Another of Shope’s novellas, In Urbem, is inspired by Roman histories and foundation myths—the majority of which revolve around disappeared, dead, or raped female bodies. Shope says she is fascinated and disturbed by the way such texts absorb the female body into societal structures while erasing the female presence, often very violently. In Urbem creates a city of desire inspired by Italo Calvino, and the violence toward women is literalized into the very structures of the unnamed city (just as the mythology of the Rome literally built itself upon the violated female body). Women are entombed under buildings, encased in marble pillars, transformed into archways. Throughout the narrative, boundaries blur and break down—revealing a multilayered and often devastating complicity. The novella foregrounds the sexualized nature of fiction’s traditional climactic plot structure by relying on fragmentation and conscious frustration of linear narrative.

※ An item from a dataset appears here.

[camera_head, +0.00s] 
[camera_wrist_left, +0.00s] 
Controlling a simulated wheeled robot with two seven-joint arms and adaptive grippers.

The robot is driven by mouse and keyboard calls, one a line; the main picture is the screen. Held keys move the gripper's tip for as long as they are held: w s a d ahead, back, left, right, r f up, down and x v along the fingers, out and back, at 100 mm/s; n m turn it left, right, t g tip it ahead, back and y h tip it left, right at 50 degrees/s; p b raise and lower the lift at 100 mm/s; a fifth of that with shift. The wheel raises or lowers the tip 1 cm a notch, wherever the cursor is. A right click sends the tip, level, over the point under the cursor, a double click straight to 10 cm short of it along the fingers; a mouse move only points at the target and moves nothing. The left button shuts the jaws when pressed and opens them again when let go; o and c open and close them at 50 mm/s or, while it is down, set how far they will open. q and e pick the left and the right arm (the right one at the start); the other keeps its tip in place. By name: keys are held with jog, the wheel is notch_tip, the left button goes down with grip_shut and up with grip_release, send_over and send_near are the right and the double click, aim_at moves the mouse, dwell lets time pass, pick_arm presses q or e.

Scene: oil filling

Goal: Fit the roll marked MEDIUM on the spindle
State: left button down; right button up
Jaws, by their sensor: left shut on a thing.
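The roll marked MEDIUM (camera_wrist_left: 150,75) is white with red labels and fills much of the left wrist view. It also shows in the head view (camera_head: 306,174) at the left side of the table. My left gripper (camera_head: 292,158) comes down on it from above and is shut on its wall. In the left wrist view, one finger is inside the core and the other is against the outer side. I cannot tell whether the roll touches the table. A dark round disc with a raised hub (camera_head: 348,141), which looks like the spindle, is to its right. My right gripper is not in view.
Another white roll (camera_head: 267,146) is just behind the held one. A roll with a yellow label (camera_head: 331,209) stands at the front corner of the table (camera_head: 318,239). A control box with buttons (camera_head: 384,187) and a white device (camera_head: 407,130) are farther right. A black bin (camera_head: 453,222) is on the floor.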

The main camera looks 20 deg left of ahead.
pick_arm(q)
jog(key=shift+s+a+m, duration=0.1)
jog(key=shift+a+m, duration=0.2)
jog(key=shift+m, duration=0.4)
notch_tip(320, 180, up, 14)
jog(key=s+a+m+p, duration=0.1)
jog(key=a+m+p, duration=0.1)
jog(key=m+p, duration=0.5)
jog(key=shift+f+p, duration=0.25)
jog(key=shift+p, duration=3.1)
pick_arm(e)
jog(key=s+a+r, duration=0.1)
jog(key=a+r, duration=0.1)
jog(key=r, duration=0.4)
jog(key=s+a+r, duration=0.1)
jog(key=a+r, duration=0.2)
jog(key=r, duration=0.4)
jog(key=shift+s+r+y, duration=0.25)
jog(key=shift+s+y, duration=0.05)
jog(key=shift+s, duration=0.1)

Shope grew up loving language and myth, but as she explored both more deeply, that relationship became troubled. She notes that, for a female writer, language can be “a tricky ally—stemming as it does from a patriarchal system of roots and meanings and burgeoning as it did into constrictive linguistic systems (and narrative structures) intended to support a repressive order.” In Urbem helped Shope find a way to express, critique, and reclaim some of the complex and often conflicting demands of gender, language, sexuality, and voice. In the novella, descriptive excess and the foregrounding of words such as “erecting,” “mounting,” and “building” highlight the sexually loaded vocabulary of architectural and textual terms. Shope uses violence to wrench language and narrative free of its structures and expose all that burrows beneath the surface. “Failing to do so can make writing feel like a masochistic act—like I am assisting in covering up violence (and thus colluding in it),” says Shope.24
If the disconnect readers and society have to the reality of violence, especially from the female perspective, allows violence to continue, it’s critical that we examine violence and write about it so that no one can easily look the other way, according to publisher and author Debra Di Blasi. Di Blasi has written about women committing violence and women as victims of violence. “Writing is a way to answer existential questions,” says Di Blasi. “Unlike journalism, literature allows the writer to pass into the bloodstream, so to speak, to inhabit violence in a way far more enlightening than a newspaper report that presents humans as body counts.”25
Di Blasi’s novella, Drought (New Directions, 1997), contains a scene where a woman is raped by a man and also a scene where a woman murders a man. Even before the novella was adapted into film, Drought inspired many intense conversations among readers who questioned Di Blasi’s views on men and women. When a male reader at a public lecture asked Di Blasi why she hated men, Di Blasi says her first reaction was to laugh. However, the question led to a fruitful discussion about how a writer’s gender can affect the reader’s interpretation of the characters and their actions. Di Blasi suggests a reader’s perspective would be different if she, as writer, were a man because “where we read from is critical to our interpretation of what we read.”26
The book Drought contains a single reference to a character named Willa being raped when she was a little girl: “When she was nine, her two big cousins raped her and then burned a tiny heart onto the white skin over her breastbone with a hot pocketknife.”27 In the film, director Lisa Moncure focuses on Willa’s rapes in order to bring the story full circle, since circles are the overriding visual and narrative shape.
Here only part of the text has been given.